Of course, while some readers here may give me grief for being an "armchair quarterback" (after all, it's easy to cast stones from the sidelines, isn't it?), I can at least take some solace in that for what part I am responsible for in my organization, I do my best to approach it from the whole and am accountable for my spending and the results we produce.

And, yes, I'd enjoy the chance to be king and put my salary where my mouth is! I think I can do as credible a job or better. Reasonable offers will always be entertained... :-)

kengon

subjective

Sorry I wasn't referring specifically to that article in regard to Satyam. I've seen several posts on forums etc about Satyam, the implication being it throws the viability of Indian outsourcing into question. If you think that mindset doesn't exist, I'd be hard pressed to prove it to you - it is a subjective impression.

Problem With Outsourcing Isn't Outsourcing...

OK. Understood.

Actually, I realize there are all sorts of prejudices and opinions on the subject. Some are more valid than others. I think your impression is probably right.

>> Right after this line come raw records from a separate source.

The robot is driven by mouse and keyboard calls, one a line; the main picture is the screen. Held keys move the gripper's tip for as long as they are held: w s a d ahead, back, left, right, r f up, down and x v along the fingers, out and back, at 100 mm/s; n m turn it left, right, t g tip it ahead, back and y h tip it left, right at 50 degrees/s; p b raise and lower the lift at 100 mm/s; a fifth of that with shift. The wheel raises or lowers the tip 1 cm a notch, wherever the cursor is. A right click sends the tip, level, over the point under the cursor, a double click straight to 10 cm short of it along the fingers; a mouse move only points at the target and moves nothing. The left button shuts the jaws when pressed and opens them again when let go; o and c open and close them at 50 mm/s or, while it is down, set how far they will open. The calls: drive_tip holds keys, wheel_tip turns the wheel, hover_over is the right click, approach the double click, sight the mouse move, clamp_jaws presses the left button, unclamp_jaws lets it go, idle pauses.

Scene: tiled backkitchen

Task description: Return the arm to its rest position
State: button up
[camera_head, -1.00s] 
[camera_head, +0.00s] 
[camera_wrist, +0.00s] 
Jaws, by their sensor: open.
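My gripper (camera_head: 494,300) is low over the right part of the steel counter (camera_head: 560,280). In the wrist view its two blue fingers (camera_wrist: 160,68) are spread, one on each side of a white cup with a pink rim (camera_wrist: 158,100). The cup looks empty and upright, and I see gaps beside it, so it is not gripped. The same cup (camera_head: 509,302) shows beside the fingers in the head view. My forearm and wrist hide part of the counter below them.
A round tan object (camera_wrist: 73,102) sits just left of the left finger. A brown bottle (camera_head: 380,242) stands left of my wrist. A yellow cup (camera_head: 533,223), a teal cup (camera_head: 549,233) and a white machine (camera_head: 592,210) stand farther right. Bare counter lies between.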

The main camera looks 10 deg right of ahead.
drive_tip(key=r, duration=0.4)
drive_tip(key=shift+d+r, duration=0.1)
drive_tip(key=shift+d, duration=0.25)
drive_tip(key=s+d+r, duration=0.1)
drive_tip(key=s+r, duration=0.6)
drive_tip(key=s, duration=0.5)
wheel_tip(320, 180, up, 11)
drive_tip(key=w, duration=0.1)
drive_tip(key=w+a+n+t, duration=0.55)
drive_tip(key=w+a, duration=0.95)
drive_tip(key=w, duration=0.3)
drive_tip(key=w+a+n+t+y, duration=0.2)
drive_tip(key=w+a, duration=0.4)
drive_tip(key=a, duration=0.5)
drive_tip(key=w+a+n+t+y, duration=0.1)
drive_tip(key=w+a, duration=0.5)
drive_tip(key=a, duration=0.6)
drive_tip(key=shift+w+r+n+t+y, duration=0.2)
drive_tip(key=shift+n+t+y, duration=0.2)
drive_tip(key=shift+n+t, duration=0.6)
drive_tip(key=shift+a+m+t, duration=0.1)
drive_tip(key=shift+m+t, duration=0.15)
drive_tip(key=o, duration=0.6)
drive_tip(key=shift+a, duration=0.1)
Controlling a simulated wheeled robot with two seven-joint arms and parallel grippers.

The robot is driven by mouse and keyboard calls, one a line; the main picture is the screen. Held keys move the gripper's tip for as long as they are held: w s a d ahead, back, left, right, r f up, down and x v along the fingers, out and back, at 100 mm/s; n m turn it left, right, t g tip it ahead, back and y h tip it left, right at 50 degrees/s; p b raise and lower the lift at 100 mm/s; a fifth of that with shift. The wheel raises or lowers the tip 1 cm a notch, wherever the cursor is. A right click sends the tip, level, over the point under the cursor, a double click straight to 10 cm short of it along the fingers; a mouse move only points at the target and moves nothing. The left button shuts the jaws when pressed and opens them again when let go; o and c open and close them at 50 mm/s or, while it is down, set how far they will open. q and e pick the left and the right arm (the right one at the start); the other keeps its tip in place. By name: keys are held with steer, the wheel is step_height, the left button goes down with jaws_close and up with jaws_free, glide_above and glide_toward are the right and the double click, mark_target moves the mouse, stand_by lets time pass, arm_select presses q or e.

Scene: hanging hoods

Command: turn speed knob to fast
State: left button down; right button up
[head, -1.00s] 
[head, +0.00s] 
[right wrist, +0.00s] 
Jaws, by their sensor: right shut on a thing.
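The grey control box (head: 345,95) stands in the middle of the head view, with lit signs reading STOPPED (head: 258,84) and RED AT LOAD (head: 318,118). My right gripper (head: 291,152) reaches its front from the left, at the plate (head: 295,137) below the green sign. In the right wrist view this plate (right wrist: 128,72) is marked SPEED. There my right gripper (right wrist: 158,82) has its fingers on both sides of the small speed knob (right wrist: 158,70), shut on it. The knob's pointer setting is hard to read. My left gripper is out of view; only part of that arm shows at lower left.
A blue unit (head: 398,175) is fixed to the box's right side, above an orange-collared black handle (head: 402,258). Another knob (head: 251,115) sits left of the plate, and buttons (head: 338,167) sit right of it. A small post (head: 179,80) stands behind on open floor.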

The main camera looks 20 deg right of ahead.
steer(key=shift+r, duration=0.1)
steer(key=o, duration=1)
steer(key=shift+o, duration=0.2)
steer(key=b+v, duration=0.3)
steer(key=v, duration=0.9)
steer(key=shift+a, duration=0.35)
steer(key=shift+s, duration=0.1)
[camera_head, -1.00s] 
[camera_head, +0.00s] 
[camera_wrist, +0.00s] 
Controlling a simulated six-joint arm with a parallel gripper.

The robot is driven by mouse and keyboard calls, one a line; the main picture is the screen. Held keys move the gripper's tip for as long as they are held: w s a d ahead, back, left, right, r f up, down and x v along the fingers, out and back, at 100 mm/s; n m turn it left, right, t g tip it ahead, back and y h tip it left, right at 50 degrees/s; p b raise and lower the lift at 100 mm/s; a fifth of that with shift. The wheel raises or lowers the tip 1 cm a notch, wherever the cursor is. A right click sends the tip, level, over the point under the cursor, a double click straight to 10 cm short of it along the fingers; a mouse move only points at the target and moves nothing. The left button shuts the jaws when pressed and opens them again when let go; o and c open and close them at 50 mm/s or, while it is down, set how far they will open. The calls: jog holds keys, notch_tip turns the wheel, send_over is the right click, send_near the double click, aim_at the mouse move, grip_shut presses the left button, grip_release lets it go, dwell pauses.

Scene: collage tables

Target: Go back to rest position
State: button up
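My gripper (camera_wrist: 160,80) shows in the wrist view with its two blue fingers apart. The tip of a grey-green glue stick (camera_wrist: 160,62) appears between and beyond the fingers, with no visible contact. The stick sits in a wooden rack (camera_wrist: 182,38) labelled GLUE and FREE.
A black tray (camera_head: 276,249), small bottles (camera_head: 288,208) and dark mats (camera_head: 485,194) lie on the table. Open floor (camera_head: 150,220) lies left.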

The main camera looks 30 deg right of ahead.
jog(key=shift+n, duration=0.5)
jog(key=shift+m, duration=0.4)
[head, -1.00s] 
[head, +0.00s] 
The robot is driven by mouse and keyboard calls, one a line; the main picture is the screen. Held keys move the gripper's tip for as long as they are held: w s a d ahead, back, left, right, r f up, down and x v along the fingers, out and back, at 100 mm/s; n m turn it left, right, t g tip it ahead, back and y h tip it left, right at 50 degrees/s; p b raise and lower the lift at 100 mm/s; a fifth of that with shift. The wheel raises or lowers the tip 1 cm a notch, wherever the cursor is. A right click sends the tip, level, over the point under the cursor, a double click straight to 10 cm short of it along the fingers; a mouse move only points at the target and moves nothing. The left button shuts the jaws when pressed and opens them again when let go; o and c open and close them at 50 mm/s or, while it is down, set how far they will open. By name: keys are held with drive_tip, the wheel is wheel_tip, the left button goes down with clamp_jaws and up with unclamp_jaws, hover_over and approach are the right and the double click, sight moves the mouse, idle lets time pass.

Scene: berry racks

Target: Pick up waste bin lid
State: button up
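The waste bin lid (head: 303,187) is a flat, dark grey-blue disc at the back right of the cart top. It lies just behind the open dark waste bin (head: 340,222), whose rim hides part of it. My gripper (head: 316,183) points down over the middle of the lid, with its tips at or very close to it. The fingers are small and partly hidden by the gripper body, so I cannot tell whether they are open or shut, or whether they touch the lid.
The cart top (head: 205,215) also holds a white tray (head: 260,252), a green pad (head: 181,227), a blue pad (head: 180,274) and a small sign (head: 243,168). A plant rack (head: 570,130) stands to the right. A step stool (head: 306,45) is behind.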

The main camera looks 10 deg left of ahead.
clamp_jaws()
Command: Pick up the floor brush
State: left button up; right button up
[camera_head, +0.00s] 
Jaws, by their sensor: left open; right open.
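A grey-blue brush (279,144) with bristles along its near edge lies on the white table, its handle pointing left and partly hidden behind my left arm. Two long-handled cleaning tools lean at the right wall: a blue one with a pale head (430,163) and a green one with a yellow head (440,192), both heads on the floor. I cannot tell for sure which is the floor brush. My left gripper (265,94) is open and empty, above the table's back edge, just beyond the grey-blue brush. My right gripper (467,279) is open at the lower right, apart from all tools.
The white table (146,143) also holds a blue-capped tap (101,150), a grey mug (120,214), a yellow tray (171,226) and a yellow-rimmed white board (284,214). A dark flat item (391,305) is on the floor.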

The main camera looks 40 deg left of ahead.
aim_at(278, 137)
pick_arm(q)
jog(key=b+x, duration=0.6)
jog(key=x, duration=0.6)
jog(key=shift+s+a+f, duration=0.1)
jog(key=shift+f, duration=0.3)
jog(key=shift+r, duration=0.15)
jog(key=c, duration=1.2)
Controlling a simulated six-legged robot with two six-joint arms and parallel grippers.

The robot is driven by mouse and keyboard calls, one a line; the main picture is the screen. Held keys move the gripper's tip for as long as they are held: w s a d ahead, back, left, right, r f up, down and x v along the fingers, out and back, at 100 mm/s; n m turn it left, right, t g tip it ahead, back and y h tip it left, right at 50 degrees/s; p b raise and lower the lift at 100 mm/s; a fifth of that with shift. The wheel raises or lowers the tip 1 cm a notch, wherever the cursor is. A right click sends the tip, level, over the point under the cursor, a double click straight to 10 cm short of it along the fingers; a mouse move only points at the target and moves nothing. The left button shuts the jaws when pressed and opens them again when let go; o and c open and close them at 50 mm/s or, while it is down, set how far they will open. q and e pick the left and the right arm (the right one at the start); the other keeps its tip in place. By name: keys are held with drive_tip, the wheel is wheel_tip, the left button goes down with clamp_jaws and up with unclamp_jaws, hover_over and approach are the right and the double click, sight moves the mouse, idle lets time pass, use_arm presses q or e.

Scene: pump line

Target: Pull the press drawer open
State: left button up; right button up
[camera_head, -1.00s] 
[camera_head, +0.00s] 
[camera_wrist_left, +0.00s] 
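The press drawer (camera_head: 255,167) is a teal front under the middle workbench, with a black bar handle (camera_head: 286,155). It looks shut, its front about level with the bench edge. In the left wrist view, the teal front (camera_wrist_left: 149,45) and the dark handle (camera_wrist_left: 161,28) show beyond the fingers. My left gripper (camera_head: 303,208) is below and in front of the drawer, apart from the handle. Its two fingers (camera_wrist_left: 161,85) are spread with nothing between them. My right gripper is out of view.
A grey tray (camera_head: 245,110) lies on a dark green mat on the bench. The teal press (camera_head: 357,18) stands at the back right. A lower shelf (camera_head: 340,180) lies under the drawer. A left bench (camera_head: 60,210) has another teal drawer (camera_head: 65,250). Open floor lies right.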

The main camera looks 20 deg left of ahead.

I have a problem with outsourcing in general. Not the concept or going offshore. Where I have heartburn is the foundation on which one makes the decision as to its viability. I think for the most part, the customer only gets what they contracted, not what they really need. Whose fault is that? Well, I think there's culpability all around! I think that until someone understands and can realistically apply the principles of service management, outsourcing is a dangerous proposition.

This is a whole conversation unto itself.

kengon

less compelling

Yup. In a similar context i said about The Cloud:

the supposedly lower costs of management from service providers is a myth that the outsourcing industry still manages to perpetrate. When all the hidden costs - including lost IP, risk, migration, delays (ironically) and provider overheads - are factored in, the benefits are less compelling.